Task to complete.
From the records below, print only the part that opens with the line containing "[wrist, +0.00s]" and closes with the line containing "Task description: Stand"; omit the pictures.

══ Input records

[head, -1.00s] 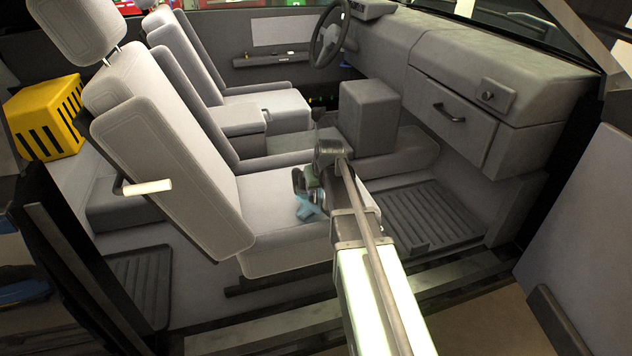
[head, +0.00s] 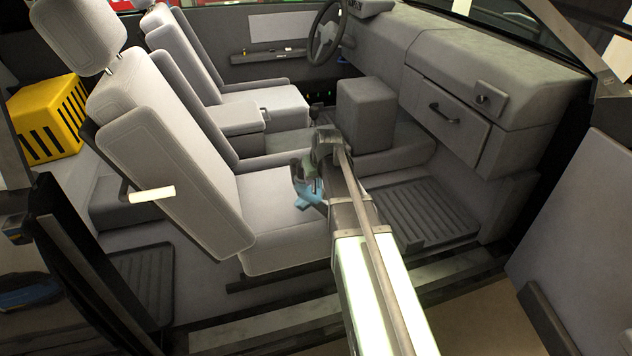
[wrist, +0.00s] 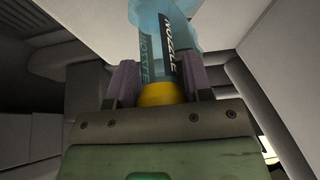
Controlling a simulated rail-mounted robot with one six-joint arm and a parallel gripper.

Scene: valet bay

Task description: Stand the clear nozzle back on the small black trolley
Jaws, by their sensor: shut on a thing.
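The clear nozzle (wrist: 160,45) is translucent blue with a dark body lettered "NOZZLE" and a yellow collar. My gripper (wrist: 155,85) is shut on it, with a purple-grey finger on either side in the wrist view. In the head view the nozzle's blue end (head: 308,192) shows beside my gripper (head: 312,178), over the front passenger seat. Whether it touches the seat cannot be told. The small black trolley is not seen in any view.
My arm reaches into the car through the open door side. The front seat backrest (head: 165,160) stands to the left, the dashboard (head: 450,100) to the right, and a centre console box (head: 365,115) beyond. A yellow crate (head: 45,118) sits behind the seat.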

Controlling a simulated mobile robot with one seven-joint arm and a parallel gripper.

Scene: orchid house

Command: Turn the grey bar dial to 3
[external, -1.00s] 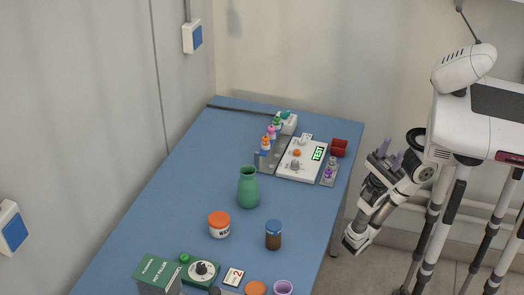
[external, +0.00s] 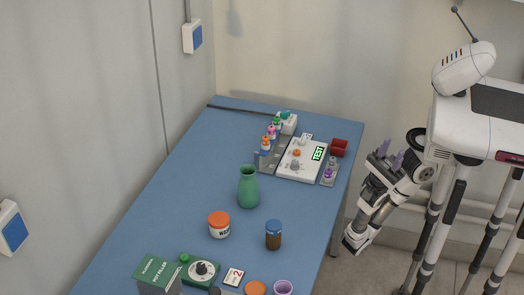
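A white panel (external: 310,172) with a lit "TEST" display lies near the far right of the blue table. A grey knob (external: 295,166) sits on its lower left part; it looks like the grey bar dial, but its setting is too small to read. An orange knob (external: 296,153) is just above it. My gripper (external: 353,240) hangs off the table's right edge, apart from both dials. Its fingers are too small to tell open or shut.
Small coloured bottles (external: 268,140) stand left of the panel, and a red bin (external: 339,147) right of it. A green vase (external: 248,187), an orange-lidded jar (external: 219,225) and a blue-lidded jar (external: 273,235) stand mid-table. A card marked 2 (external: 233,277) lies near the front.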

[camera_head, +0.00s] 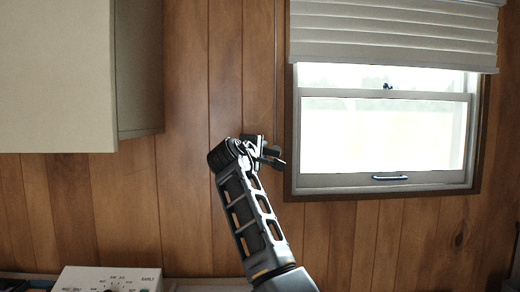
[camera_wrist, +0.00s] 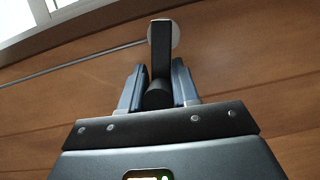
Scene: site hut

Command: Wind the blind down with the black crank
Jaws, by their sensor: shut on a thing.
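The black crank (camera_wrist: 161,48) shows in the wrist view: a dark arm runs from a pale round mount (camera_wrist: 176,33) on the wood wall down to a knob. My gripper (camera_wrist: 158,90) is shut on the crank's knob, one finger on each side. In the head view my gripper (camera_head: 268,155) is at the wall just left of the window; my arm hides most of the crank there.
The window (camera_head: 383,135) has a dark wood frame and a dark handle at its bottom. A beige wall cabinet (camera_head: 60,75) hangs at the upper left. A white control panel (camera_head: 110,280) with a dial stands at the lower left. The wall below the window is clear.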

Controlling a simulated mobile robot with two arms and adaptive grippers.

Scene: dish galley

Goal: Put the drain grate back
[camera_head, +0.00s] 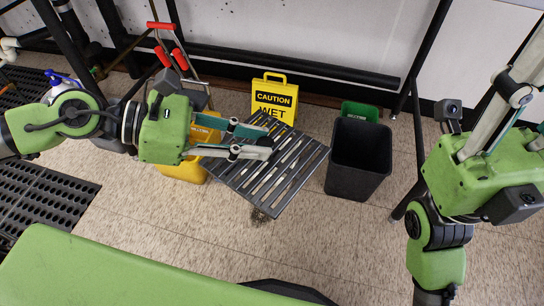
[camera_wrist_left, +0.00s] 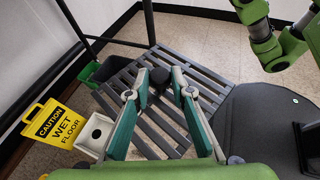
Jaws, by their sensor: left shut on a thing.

════

Completed exercise.
[wrist, +0.00s] 
Controlling a simulated rail-mounted robot with one six-joint arm and a parallel gripper.

Scene: valet bay

Task description: Stand the clear nozzle back on the small black trolley

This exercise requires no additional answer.